The industry’s vulnerability to cybercrime echoes the alarming trend seen in 2022 when blockchain monitoring firm Chainalysis reported a record-setting $3.8 billion stolen by cybercriminals. North Korean government hackers, identified as the Lazarus Group, were responsible for $1.7 billion of that theft, contributing to funding the regime’s sanctioned nuclear weapons program.

Reflecting on the significant economic impact, Chainalysis emphasized that cryptocurrency hacking constituted a substantial portion of the nation’s economy, and this trend persisted with hackers pilfering $3.3 billion in 2021.

A Surge Coming in Self-Custodial Platforms

As the crypto industry reflects on these challenges, Blockster anticipates a key trend in 2024: a surge in self-custodial accounts on platforms. The concept of self-custody, where individuals securely manage their cryptocurrencies without relying on third-party services, is emerging as a fundamental approach to prevent funds from being stolen on centralized exchanges.
“Investors can reduce the risk of third-party interference and unauthorized access, creating their own security processes and using cold storage solutions for increased security.”

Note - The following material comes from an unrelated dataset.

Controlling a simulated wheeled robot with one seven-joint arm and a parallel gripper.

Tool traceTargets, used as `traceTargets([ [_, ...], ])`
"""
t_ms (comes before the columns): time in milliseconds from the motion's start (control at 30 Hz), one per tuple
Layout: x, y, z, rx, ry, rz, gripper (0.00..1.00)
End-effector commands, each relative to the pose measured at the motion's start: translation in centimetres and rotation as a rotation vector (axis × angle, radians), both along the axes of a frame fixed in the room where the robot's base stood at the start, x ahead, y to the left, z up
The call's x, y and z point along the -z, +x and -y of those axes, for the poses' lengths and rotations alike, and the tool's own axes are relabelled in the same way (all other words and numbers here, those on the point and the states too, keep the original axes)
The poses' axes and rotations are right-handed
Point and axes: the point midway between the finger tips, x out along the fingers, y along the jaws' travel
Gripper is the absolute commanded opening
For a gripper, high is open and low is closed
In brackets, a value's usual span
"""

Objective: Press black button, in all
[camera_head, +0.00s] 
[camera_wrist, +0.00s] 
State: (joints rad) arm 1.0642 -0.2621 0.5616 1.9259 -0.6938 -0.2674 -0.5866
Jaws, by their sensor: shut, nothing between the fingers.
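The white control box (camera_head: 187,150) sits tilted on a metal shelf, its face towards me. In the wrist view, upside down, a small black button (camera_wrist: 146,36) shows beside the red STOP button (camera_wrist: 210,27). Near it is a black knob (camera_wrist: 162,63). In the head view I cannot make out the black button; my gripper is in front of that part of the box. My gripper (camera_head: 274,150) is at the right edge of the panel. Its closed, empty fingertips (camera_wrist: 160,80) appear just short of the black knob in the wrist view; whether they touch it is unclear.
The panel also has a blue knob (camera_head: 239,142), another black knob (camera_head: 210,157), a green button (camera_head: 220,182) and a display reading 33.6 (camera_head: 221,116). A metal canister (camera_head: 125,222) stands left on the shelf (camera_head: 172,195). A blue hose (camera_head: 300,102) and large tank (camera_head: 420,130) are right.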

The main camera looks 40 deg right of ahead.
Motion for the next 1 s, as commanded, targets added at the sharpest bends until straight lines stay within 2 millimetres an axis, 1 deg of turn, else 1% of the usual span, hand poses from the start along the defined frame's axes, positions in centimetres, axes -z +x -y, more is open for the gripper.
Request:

Meanwhile, Jack Dorsey’s Block launched the Bitkey wallet, emphasizing self-custody, and Uphold introduced Vault, contributing to the industry trend. This shift aligns with Bitcoin’s core decentralized philosophy, eliminating reliance on third parties.

Anibal Garrido, General Director at BTC Techno, highlighted self-custody as a practical necessity, ensuring digital asset protection. “It is simply a necessity that guarantees and protects your digital assets from those who only want to benefit themselves instead of you,” said Garrido.

These developments signal a broader industry trend toward prioritizing user-controlled security measures, reducing reliance on vulnerable centralized platforms.